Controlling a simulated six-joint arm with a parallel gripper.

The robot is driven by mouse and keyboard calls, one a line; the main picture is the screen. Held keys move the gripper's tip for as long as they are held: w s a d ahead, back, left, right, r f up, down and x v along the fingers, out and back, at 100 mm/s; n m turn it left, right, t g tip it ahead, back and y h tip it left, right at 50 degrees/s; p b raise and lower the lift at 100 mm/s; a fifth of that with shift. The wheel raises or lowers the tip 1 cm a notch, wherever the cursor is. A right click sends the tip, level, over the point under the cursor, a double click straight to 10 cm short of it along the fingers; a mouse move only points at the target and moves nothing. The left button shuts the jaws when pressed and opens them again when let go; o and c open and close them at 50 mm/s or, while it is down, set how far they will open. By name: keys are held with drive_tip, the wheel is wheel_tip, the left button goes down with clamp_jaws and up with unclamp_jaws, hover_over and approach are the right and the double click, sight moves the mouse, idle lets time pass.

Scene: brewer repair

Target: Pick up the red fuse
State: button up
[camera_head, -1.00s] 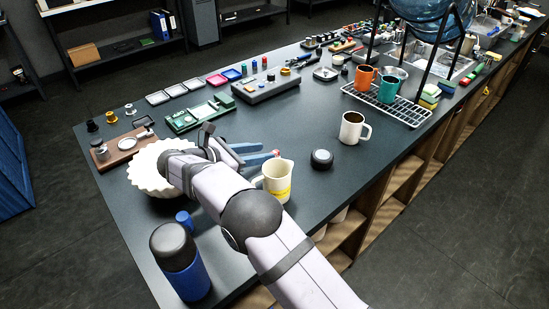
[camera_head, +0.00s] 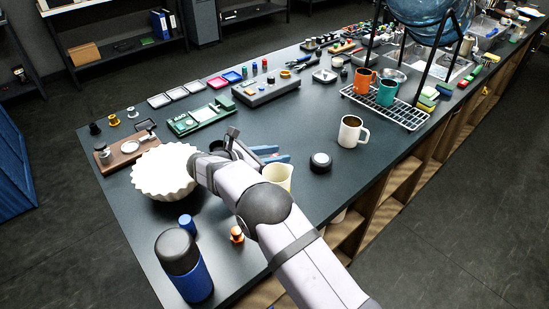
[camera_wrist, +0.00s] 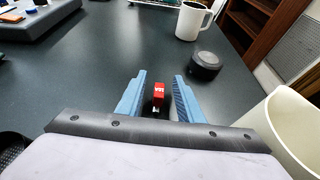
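The red fuse (camera_wrist: 159,94), a small block with white lettering, shows in the wrist view between the two blue fingers of my gripper (camera_wrist: 160,80). The fingers are apart, with a visible gap on each side of the fuse, so my gripper is open around it. What lies under the fuse is dark and hard to make out. In the head view, my gripper (camera_head: 281,153) is low over the dark worktop, and I cannot make out the fuse there.
A cream jug (camera_head: 279,174) stands close to my gripper; it also fills the right of the wrist view (camera_wrist: 285,130). A black puck (camera_head: 320,163) and white mug (camera_head: 352,131) stand to the right. A white fluted bowl (camera_head: 163,178) is left. Open worktop lies beyond.

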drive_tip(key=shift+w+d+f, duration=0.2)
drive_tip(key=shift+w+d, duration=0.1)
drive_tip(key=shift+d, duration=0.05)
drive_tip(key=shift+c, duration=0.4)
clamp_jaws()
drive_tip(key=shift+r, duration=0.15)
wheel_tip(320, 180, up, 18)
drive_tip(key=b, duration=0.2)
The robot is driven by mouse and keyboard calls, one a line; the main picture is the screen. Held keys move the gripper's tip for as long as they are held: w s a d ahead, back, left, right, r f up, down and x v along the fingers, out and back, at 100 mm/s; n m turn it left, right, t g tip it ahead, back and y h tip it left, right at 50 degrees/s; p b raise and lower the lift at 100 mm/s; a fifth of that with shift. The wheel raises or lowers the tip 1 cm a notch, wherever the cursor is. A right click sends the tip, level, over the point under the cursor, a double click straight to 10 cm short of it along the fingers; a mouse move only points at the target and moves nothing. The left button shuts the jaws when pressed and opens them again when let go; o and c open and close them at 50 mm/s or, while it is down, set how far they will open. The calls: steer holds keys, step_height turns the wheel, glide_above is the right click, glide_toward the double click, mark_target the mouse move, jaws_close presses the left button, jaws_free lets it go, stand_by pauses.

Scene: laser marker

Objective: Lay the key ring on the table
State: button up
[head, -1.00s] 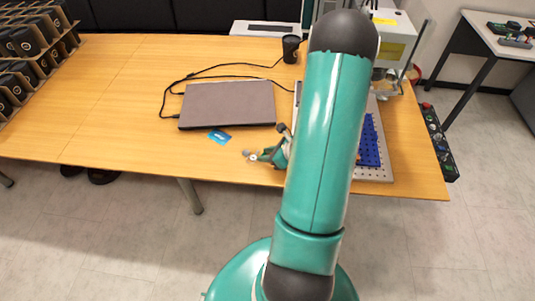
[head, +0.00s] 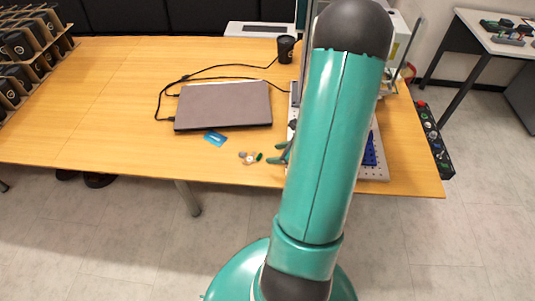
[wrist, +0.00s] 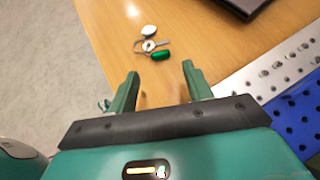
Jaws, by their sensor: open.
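The key ring (head: 250,157) lies on the wooden table (head: 100,120), near its front edge and just below the blue card. In the wrist view the key ring (wrist: 152,44) shows a ring, a round white tag, a silver piece and a green piece, all flat on the wood. My gripper (head: 278,154) is to the right of the key ring in the head view. In the wrist view my gripper (wrist: 158,84) has its two green fingers wide apart with nothing between them. The key ring is beyond the fingertips, apart from them. My arm hides part of my gripper in the head view.
A closed laptop (head: 224,106) with a black cable lies behind the key ring, beside a blue card (head: 215,139). A perforated metal plate (wrist: 285,65) with a blue part (wrist: 302,112) is to the right. A black cup (head: 285,48) stands further back.

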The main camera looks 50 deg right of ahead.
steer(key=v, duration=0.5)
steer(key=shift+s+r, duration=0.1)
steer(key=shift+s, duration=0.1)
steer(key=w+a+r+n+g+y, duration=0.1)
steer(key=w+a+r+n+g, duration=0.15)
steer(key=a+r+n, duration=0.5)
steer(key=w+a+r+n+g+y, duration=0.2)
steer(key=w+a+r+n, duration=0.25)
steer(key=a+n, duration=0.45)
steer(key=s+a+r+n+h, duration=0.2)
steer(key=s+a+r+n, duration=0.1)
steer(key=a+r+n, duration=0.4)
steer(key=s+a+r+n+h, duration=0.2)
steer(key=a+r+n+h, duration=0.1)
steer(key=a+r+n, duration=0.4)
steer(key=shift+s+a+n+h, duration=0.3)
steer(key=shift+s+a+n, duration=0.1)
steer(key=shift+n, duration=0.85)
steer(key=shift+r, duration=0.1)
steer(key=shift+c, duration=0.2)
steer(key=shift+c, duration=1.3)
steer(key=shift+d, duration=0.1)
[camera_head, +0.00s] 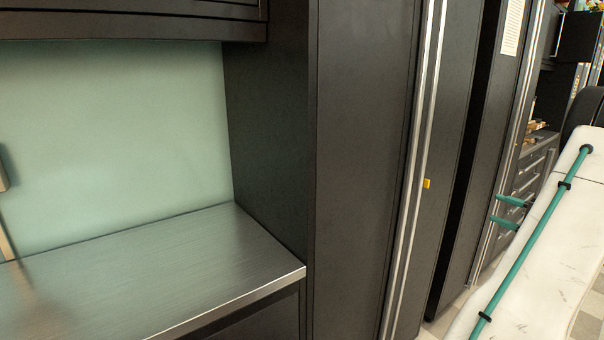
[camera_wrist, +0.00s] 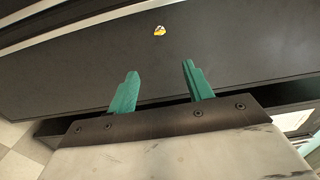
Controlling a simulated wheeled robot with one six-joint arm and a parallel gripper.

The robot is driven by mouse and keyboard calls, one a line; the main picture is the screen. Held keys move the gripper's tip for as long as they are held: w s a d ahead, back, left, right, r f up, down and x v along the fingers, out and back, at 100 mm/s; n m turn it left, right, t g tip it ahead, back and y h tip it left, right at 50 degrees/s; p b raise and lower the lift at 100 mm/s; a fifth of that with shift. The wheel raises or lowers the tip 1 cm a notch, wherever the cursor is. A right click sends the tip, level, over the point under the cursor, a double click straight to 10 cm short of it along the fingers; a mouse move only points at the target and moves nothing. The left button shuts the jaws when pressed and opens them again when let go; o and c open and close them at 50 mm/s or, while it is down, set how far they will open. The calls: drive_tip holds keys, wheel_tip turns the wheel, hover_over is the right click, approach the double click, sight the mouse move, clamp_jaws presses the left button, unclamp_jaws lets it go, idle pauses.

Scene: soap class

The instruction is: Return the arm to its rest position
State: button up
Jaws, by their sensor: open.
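My gripper (camera_head: 508,212) shows at the right of the head view, its two teal fingers apart, partly behind my pale arm. In the wrist view my gripper (camera_wrist: 160,84) is open, with nothing between the fingers. Beyond the fingertips in that view is a dark cabinet front (camera_wrist: 215,45) with a small yellow and white mark (camera_wrist: 159,31) on it. My white marbled arm, with a teal line along it, fills the lower right of the head view.
A tall dark cabinet (camera_head: 360,150) with long silver handles stands mid-view, bearing a yellow tag (camera_head: 427,184). A bare metal-topped counter (camera_head: 190,265) is at left, below an overhead cabinet (camera_head: 130,25). A drawer unit (camera_head: 530,178) stands behind at right. Tiled floor (camera_wrist: 18,150) shows.

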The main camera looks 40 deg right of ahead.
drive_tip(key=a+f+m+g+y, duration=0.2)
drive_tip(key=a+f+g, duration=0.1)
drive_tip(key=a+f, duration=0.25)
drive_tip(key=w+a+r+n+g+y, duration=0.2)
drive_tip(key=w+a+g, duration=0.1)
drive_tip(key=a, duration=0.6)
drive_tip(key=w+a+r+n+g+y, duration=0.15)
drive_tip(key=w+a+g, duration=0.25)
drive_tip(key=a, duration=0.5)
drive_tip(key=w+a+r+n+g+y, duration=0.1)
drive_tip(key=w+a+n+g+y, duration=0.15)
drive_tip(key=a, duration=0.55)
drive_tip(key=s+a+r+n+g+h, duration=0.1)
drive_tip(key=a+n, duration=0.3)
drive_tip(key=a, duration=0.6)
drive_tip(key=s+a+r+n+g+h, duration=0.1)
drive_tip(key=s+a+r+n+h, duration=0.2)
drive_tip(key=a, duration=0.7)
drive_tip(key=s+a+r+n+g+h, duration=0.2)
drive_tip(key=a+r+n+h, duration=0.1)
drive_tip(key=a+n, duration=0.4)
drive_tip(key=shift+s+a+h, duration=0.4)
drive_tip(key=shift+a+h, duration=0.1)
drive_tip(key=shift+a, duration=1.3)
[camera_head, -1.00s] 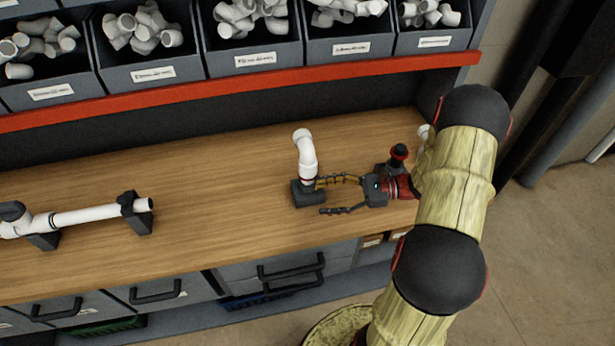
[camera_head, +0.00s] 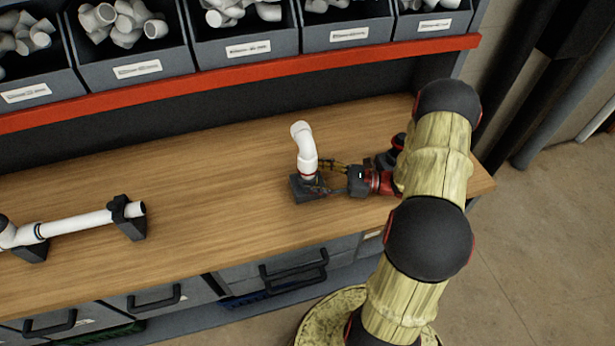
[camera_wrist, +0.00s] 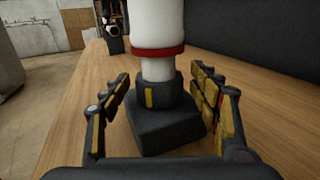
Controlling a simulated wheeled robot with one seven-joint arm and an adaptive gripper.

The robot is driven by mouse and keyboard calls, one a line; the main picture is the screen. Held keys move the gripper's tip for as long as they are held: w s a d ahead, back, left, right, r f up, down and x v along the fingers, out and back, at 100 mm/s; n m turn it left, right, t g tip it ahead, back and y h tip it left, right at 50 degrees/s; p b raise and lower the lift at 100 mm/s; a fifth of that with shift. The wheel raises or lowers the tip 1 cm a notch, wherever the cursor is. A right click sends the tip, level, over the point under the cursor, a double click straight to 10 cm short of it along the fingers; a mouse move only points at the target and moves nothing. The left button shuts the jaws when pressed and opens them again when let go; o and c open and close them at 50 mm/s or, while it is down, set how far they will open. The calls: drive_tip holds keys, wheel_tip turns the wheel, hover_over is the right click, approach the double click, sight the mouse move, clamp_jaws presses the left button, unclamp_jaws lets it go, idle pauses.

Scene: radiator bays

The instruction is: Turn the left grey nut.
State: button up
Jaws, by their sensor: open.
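A white bent pipe (camera_head: 304,148) stands upright in a dark block (camera_head: 308,189) on the bench. In the wrist view, the pipe (camera_wrist: 152,22) has a red ring above a dark grey collar-like nut (camera_wrist: 166,92) with a yellow mark. The nut sits on the dark block (camera_wrist: 165,128). My gripper (camera_head: 333,178) reaches in from the right at the pipe's base. In the wrist view, its open fingers (camera_wrist: 161,82) stand on both sides of the nut, with gaps visible on both sides. Whether this nut is the left one is not certain.
A white pipe (camera_head: 80,222) lies in dark holders on the bench (camera_head: 220,200) at left. A dark fitting (camera_head: 398,141) stands behind my wrist, partly hidden. Bins of white fittings (camera_head: 245,40) line the back above a red rail (camera_head: 240,73). The bench middle is clear.

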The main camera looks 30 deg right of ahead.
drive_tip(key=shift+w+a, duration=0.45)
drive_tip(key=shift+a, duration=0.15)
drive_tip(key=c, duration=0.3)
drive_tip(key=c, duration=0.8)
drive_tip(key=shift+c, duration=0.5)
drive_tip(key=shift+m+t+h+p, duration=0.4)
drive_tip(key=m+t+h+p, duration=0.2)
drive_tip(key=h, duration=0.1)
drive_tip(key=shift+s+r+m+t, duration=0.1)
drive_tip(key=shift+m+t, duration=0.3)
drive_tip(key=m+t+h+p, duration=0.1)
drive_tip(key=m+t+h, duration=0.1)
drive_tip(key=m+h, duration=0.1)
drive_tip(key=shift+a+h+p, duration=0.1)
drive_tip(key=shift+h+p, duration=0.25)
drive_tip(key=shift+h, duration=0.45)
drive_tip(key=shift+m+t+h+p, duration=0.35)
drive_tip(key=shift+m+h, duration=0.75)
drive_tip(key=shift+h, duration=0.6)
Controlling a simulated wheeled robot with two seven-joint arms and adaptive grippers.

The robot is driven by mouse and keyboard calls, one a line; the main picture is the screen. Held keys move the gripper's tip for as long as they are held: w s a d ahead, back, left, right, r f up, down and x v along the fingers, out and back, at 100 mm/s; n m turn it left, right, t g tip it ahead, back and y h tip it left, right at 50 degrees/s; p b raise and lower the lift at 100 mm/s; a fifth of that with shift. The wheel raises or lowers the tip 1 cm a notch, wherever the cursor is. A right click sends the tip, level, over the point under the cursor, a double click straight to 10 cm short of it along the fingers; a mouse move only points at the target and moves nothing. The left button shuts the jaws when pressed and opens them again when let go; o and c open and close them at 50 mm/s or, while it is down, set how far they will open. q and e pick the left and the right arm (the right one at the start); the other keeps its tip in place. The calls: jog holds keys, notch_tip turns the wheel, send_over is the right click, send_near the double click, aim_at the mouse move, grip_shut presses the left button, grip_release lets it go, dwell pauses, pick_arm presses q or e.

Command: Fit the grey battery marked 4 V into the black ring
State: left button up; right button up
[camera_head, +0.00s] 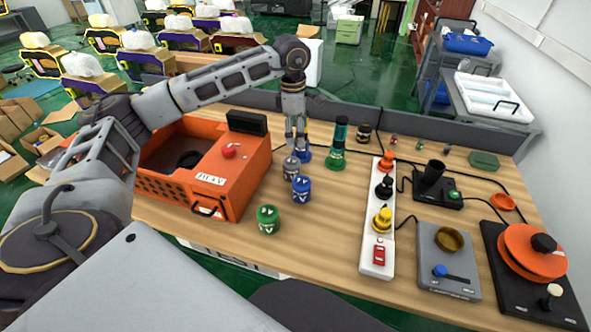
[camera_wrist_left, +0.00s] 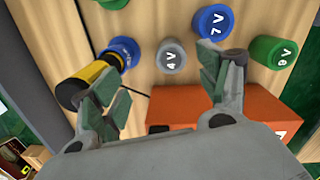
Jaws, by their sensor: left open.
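The grey battery marked 4 V (camera_head: 292,168) stands upright on the wooden table beside the orange box; in the left wrist view (camera_wrist_left: 171,56) its label shows between my fingers' directions. My left gripper (camera_head: 297,148) points down just behind it in the head view. In the left wrist view the gripper (camera_wrist_left: 163,82) is open, with nothing between its fingers. A black ring-like piece (camera_head: 384,187) sits in the middle of the white strip (camera_head: 376,262), between an orange and a yellow one. A black cup (camera_head: 434,174) stands on a black device. My right gripper is not in view.
Blue batteries (camera_head: 301,189) (camera_head: 305,155) stand close to the grey one, and a green battery (camera_head: 268,219) stands nearer. The orange box (camera_head: 228,178) borders them on the left. A yellow-black cylinder (camera_wrist_left: 92,82) is beside one finger. Table between batteries and strip is clear.

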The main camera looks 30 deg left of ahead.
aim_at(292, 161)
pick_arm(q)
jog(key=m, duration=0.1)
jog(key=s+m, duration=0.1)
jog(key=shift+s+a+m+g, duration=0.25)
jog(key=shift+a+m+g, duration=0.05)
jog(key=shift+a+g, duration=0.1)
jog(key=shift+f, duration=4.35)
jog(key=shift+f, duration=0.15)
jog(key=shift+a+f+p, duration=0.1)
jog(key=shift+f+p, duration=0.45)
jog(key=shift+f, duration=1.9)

※ ※ ※

* GOAL OF THE EXERCISE
Of the lines above, copy only those from the one holding "presses q or e." to the one holding "[camera_wrist_left, +0.00s]", both included, and exclude every image.

* RESPONSE TO THIS EXERCISE
The robot is driven by mouse and keyboard calls, one a line; the main picture is the screen. Held keys move the gripper's tip for as long as they are held: w s a d ahead, back, left, right, r f up, down and x v along the fingers, out and back, at 100 mm/s; n m turn it left, right, t g tip it ahead, back and y h tip it left, right at 50 degrees/s; p b raise and lower the lift at 100 mm/s; a fifth of that with shift. The wheel raises or lowers the tip 1 cm a notch, wherever the cursor is. A right click sends the tip, level, over the point under the cursor, a double click straight to 10 cm short of it along the fingers; a mouse move only points at the target and moves nothing. The left button shuts the jaws when pressed and opens them again when let go; o and c open and close them at 50 mm/s or, while it is down, set how far they will open. q and e pick the left and the right arm (the right one at the start); the other keeps its tip in place. The calls: jog holds keys, notch_tip turns the wheel, send_over is the right click, send_near the double click, aim_at the mouse move, grip_shut presses the left button, grip_release lets it go, dwell pauses, pick_arm presses q or e.

Command: Fit the grey battery marked 4 V into the black ring
State: left button up; right button up
[camera_head, +0.00s] 
[camera_wrist_left, +0.00s] 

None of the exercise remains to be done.